Эта суть, как я полагаю, состоит в бунте против истории — еще более бессмысленном и беспощадном, чем бунт против вождей или кумиров, столь привычный для российского народа в самые разные эпохи.
Основания для такого бунта глубоко укоренены в личности президента. С самого начала его правления было ясно, что этот человек никогда не любил перемен — и прежде всего тех, которые приносятся новыми социальными и производственными технологиями.
Демократия, этот удел успешных стран, дважды выталкивала нашего героя практически в социальный кювет: сначала уничтожив Советский Союз, которому он честно служил, а потом и «попросив» из петербургской мэрии команду, которой он так же верно прислуживал. Технологический прогресс неминуемо отодвигает на обочину и его любимую «энергетическую сверхдержаву», способную лишь добывать газ и производить ракеты, но обустраивающую свою повседневную жизнь за счет западных изобретений; к тому же все больше проблем создают открытые информационные сети, к которым так сложно привыкнуть.
Несовременность — важнейшая черта Владимира Путина, хотя сама по себе она не обязательно должна была породить тот дискомфорт, который он просто физически ощущает от присутствия в мире XXI века.
Очень многие лидеры — и в мире, и в России; и бунтари, и происходившие из самой сердцевины существующих политических систем — начинали свое пребывание у власти с попыток инициирования перемен и реформ, серьезных или не очень. Если оглянуться в России на весь послевоенный период, перечислить можно: «Догнать и перегнать Америку!» у Хрущева, «ускорение» у Горбачева, встраивание в Запад у Ельцина, мечты о Португалии у того же Путина и о силиконовом Сколково у Медведева — все начинали совершенно одинаково. И одинаково закончили: ни одна из амбициозных целей в конечном итоге достигнута не была.

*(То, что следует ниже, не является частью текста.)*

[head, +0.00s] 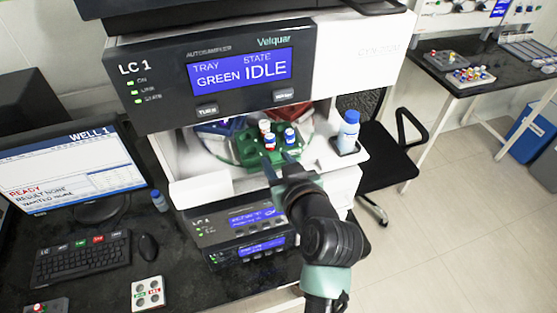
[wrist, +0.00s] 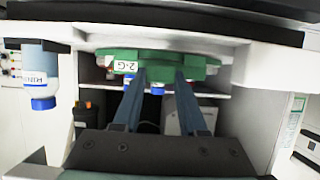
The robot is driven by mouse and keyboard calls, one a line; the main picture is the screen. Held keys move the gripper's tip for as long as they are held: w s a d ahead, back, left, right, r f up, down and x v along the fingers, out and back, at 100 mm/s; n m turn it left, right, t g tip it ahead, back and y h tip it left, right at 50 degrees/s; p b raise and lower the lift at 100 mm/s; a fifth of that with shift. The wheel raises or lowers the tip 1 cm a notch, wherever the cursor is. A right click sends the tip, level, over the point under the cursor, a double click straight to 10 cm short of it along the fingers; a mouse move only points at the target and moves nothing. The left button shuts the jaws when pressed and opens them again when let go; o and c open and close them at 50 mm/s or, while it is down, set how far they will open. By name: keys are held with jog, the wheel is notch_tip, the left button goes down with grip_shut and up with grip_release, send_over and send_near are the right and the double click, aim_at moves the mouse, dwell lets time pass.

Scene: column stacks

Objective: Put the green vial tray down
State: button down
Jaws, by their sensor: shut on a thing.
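The green vial tray (head: 252,157) is in the sampler opening of the LC 1 machine, below its display. It carries a few vials with red, white and blue caps (head: 290,138). My gripper (head: 284,160) reaches in from the front and is shut on the tray's near side. In the wrist view, the two fingers of my gripper (wrist: 161,74) meet the edge of the green tray (wrist: 202,62), beside a label reading 2-G. I cannot tell whether the tray's underside touches the surface below.
Blue (head: 222,126) and red (head: 306,122) parts flank the tray inside the opening. A blue-capped bottle (head: 348,133) stands on the shelf at the right. The display panel (head: 240,75) overhangs the opening. A monitor (head: 70,170) and keyboard (head: 82,260) are at the left.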

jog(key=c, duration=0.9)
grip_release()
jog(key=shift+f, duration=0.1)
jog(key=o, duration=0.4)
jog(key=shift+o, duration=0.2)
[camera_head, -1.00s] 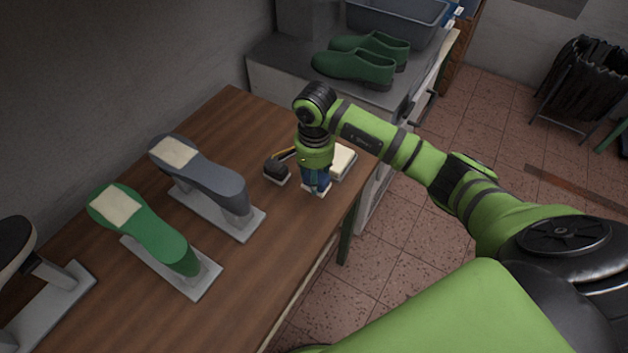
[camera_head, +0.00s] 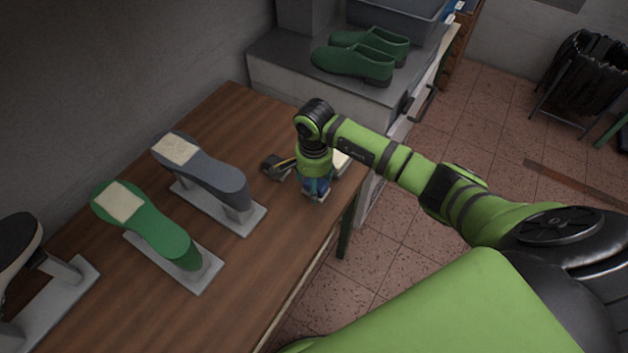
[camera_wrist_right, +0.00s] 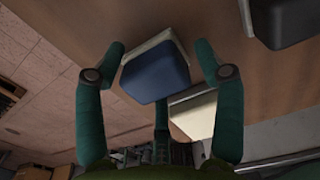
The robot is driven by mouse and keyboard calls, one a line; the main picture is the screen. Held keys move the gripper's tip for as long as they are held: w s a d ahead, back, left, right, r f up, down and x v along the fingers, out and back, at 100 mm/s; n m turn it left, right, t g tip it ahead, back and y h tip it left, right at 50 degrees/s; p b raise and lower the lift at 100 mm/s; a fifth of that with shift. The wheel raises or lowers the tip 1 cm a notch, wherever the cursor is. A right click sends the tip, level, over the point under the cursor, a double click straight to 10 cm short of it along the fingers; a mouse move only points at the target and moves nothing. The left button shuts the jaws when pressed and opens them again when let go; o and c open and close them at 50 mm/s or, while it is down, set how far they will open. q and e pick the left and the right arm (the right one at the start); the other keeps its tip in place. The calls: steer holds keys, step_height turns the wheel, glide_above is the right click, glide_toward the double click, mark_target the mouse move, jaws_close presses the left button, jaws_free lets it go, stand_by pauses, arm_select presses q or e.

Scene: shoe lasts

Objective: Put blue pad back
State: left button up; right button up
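The blue pad (camera_wrist_right: 155,75) has a pale layer along one side and sits on the wooden table. In the head view it shows as a small blue patch (camera_head: 316,188) beneath my right gripper, mostly hidden. In the right wrist view my right gripper (camera_wrist_right: 162,58) has its fingers spread around the pad, one to its left and one to its right, with small gaps visible. A third finger lies below the pad in that view. My left gripper is in no view.
A cream block (camera_wrist_right: 196,113) lies close beside the blue pad. A grey last (camera_head: 205,175) and a green last (camera_head: 150,225) stand further left. Green shoes (camera_head: 355,62) sit on the grey cabinet behind.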

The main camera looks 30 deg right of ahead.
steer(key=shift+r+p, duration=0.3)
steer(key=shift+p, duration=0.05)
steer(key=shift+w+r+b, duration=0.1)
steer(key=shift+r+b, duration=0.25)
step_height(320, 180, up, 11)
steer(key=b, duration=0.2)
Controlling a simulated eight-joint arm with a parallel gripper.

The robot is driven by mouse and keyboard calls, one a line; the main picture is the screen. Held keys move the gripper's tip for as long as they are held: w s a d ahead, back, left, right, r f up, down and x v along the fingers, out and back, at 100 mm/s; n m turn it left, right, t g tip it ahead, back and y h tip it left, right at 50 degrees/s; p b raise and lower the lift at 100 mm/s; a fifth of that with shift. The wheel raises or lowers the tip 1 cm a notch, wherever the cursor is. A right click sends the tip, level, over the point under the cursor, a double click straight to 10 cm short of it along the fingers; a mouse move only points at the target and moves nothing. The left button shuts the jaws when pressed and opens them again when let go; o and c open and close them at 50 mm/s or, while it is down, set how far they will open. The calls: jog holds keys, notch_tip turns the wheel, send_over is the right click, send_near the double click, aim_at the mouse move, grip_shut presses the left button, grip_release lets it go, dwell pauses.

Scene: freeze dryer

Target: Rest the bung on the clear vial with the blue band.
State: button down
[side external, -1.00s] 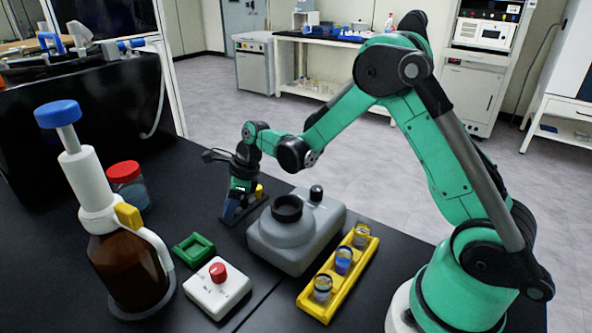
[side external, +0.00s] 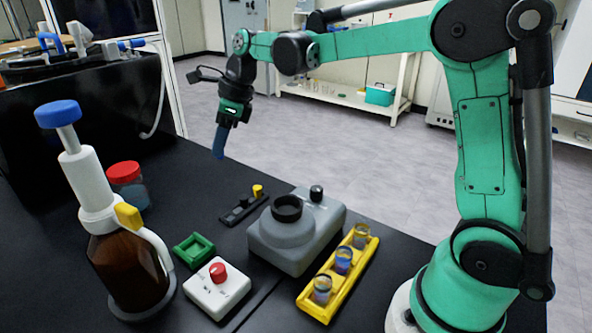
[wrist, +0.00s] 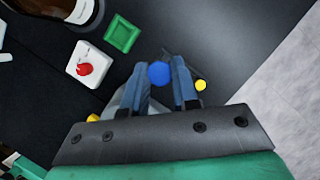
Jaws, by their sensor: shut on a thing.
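My gripper (side external: 219,145) is raised above the far bench, fingers pointing down. In the wrist view its blue fingers (wrist: 172,85) are shut on a blue bung (wrist: 159,74), which shows between the fingertips. The bung cannot be made out apart from the fingers in the side view. The middle vial (side external: 343,262) shows the strongest blue. The near vial (side external: 322,289) and the far vial (side external: 361,236) look clear with darker tops; their band colours are hard to tell.
A black holder (side external: 238,214) with a yellow bung (side external: 257,191) lies beyond the grey machine (side external: 290,245), which stands between my gripper and the rack. A green frame (side external: 194,250), a white box with red knob (side external: 217,288), a red-lidded jar (side external: 127,185) and a tall brown dispenser bottle (side external: 127,270) stand left.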

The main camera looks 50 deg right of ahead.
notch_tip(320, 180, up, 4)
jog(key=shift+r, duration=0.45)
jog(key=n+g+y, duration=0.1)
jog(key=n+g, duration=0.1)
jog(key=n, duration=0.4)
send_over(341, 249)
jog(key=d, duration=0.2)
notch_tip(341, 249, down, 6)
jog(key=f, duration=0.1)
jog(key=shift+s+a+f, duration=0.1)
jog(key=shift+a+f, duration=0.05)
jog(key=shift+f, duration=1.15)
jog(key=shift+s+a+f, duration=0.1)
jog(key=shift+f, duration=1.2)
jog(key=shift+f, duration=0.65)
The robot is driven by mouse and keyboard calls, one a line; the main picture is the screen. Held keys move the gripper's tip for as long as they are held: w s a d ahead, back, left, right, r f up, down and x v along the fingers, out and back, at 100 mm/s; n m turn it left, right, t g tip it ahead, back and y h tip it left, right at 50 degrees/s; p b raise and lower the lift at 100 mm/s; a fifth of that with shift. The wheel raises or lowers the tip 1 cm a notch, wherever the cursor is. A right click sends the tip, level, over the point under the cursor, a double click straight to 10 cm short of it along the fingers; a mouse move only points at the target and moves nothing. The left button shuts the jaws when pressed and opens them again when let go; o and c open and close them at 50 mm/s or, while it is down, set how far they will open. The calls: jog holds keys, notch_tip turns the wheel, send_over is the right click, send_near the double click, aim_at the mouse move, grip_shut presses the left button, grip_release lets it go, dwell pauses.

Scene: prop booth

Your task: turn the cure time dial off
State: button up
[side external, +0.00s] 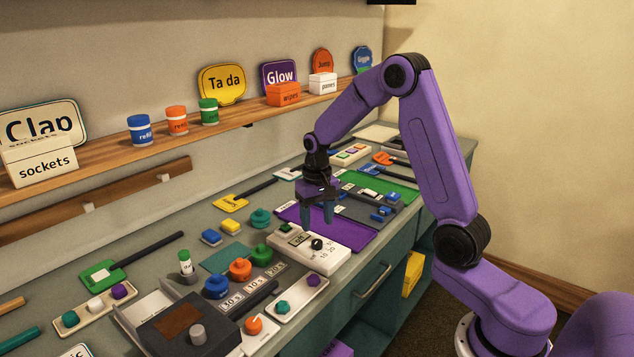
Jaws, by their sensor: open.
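I cannot tell whether the fingertips touch the box.
A purple mat (352,236) lies right behind the box. Orange, blue and teal knobbed pieces stand to its left, near a dark box with a grey knob (198,334). A shelf (240,118) with signs runs along the wall.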

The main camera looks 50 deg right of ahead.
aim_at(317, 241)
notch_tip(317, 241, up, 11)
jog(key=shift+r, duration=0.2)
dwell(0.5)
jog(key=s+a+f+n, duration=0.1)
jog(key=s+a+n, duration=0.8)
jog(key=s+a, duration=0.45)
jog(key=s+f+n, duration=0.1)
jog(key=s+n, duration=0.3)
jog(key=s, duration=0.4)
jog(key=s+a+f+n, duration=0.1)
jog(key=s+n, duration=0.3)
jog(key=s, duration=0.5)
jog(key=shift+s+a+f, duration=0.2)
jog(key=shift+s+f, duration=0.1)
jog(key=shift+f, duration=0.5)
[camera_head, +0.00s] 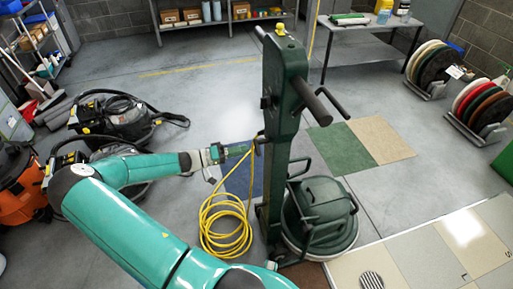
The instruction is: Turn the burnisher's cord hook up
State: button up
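The burnisher (287,110) is a dark green upright machine with a round base (322,205) and black handle bars at its top. A long yellow cord (228,228) hangs in loops at its left side, from about mid-column down toward the floor. The dark cord hook (260,141) seems to stick out of the column's left side, at the top of the cord; it is small and its direction is unclear. My teal arm reaches in from the lower left. My gripper (247,147) is at the hook, touching or very close. Its fingers are too small to tell open from shut.
Coloured floor tiles (376,140) lie behind the burnisher. Black vacuum machines (110,115) stand at left, with an orange one (18,180) at the edge. Pad racks (480,108) and a metal table (365,28) are at right and back. Grey floor between them is open.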

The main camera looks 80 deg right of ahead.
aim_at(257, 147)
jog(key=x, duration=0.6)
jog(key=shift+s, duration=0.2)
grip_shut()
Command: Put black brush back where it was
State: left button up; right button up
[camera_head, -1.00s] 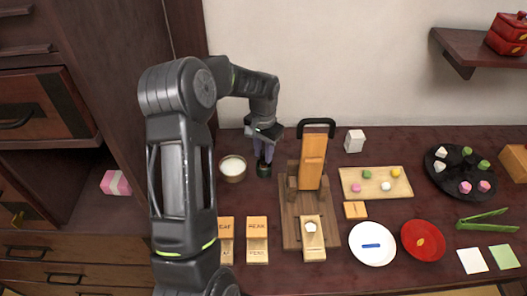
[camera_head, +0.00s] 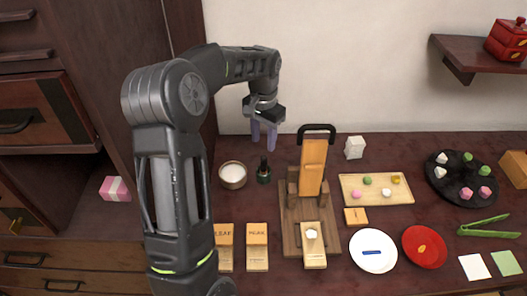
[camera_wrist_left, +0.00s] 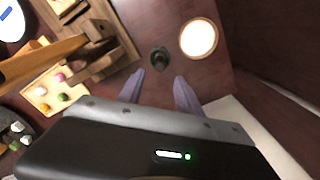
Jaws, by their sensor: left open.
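The black brush (camera_head: 264,168) stands upright in a small dark round holder (camera_head: 264,179) on the table, right of the white-filled bowl. In the left wrist view the brush and its holder (camera_wrist_left: 160,58) show from above, beyond the fingertips. My left gripper (camera_head: 263,147) is open and empty, above and just behind the brush, apart from it. Its two purple fingers (camera_wrist_left: 160,82) are spread in the left wrist view. My right gripper is not in view.
A bowl of white stuff (camera_head: 232,175) stands close left of the brush. A wooden press with a black handle (camera_head: 313,165) stands to the right. A tray of sweets (camera_head: 376,197) and a white plate (camera_head: 372,265) lie farther right. The wall is close behind.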

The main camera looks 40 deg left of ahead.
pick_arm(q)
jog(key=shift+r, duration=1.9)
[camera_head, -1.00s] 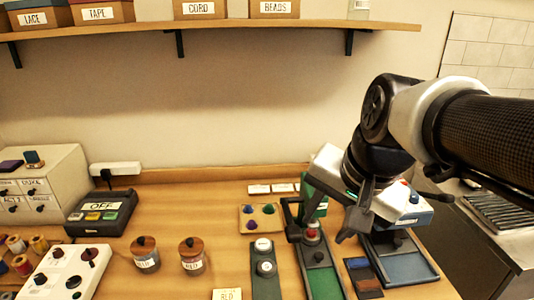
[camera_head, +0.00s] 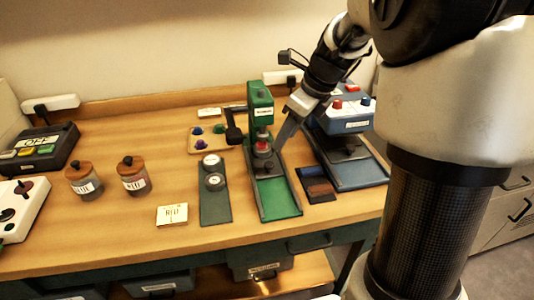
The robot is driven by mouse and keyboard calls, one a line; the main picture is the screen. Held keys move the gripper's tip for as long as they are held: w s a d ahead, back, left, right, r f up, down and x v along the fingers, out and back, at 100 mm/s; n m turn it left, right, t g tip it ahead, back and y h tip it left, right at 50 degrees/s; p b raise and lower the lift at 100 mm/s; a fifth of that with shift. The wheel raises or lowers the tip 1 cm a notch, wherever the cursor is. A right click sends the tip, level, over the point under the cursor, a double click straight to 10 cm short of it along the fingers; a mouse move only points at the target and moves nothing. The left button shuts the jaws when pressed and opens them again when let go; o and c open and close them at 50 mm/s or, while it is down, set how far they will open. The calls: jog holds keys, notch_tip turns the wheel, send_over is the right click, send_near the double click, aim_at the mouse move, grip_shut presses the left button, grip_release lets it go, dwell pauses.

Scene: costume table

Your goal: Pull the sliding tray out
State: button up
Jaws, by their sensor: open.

Я не хочу тем самым сказать, что перемен не случилось — я просто констатирую, что результаты существенно отличались от замысла.
Иначе говоря, крайне важным моментом, который редко отмечается четко и прямолинейно, является тот факт, что Россия за последние десятилетия ни разу не «поймала» историческую волну, которая подняла бы ее вместе с наиболее успешными странами. Для лидеров страны это было чревато либо более или менее драматичными уходами с поста (от Хрущева до Медведева), либо доживанием своих дней без каких-либо ожиданий и свершений (как Брежнев). Сегодня ясно, что Путин не отличается от своих предшественников в том, что волну эту он тоже не оседлал. Однако столь же очевидным сейчас становится и то, что он с этим не смирился.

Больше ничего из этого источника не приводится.